Le Lavement des pieds au Collège des Frères Mont La Salle : pour le bien de la jeunesse du Liban

Le Lavement des pieds au Collège des Frères Mont La Salle : pour le bien de la jeunesse du Liban

Par Antoine Bordier, auteur de la trilogie Arthur, le petit prince

Ah, cette colline qui se situe entre 300 et 350 mètres d’altitude et qui surplombe tout Beyrouth. Il faut y vivre quelques jours pour bien assimiler, comprendre et tenter de rejoindre le doigt de Dieu qui a marqué de sa croix et de ses grâces cette Terre Sainte. Ces 8 et 9 avril au matin, alors que la veille le bruit d’un drone israélien se faisait entendre, le Collège des Frères ouvre grandes les portes de la chapelle pour commémorer la scène du Lavement des pieds du Christ, avant sa Passion. Une foule de jeunes se tient debout dans un silence quasi religieux… Reportage lumineux au cœur de l’Education, de la Foi, de la Francophonie, de la Jeunesse et de l’Espérance !

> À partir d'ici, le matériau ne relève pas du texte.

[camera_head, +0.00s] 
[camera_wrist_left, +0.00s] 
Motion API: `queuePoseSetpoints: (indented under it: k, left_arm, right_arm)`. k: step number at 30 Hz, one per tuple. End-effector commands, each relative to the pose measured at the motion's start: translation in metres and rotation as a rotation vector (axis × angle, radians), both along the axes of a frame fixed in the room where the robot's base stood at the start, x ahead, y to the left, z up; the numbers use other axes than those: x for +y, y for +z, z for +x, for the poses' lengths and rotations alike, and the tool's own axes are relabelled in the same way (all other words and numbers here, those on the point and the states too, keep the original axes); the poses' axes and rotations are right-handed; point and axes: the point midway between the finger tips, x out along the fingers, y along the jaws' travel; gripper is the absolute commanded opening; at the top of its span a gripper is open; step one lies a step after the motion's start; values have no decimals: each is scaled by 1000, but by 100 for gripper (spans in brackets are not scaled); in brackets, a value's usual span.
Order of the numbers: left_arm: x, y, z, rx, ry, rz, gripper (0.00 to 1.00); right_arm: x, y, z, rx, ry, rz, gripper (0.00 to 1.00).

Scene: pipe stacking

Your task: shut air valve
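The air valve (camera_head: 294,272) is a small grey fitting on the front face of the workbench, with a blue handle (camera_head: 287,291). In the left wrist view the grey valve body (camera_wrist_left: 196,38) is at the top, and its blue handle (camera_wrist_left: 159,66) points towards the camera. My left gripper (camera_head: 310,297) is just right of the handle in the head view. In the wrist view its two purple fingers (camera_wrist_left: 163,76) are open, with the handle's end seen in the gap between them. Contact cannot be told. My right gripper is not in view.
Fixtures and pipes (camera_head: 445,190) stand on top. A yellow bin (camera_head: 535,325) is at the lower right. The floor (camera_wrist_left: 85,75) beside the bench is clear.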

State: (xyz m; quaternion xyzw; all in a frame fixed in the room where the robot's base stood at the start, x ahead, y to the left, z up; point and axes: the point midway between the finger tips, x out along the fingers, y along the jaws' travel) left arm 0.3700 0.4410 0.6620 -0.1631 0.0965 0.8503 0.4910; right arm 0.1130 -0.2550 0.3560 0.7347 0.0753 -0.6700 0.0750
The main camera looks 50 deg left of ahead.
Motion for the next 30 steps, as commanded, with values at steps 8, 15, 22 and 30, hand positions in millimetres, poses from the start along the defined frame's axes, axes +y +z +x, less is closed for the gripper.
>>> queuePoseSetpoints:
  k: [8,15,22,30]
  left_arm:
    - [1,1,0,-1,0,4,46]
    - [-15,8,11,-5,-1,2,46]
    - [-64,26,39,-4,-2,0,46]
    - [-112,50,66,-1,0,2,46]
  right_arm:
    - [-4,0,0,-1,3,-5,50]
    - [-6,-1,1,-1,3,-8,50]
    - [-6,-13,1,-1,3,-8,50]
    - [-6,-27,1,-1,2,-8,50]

Les ignorants sont nombreux sur le sujet, moi le premier. La Terre Sainte n’est pas seulement à Bethléem, à Jérusalem ou encore à Nazareth. Elle est, également, en Egypte, en Jordanie, au Liban et en Syrie. Oui, le Christ, avec ses parents, puis, avec ses premiers disciples et ses apôtres, a foulé de ses pieds ces terres devenues saintes. Il y a vécu ; et, il a enseigné à des milliers de juifs. Un grand nombre se sont convertis. Jésus aimait tout particulièrement se rendre au sud de Beyrouth, dans les cités de Sidon et de Tyr. Il y a fait des miracles et de nombreuses conversions.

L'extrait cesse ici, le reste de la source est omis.